§ Problem to solve: Copy each line below in which the word "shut" occurs.

§ Recorded information:
[start]
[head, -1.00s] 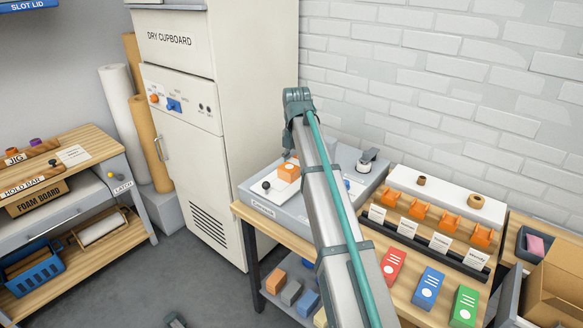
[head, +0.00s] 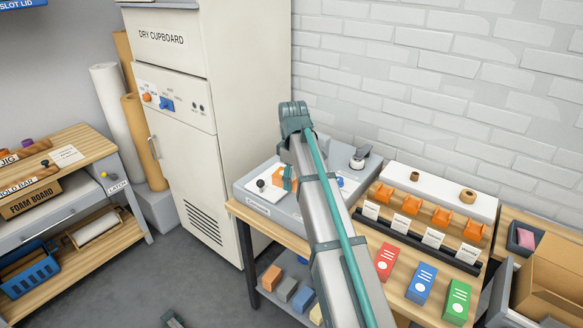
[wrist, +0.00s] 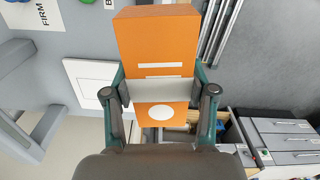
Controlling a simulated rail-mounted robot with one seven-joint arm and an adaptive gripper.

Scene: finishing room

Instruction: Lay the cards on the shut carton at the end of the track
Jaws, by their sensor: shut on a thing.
[end]
§ Task response:
Instruction: Lay the cards on the shut carton at the end of the track
Jaws, by their sensor: shut on a thing.

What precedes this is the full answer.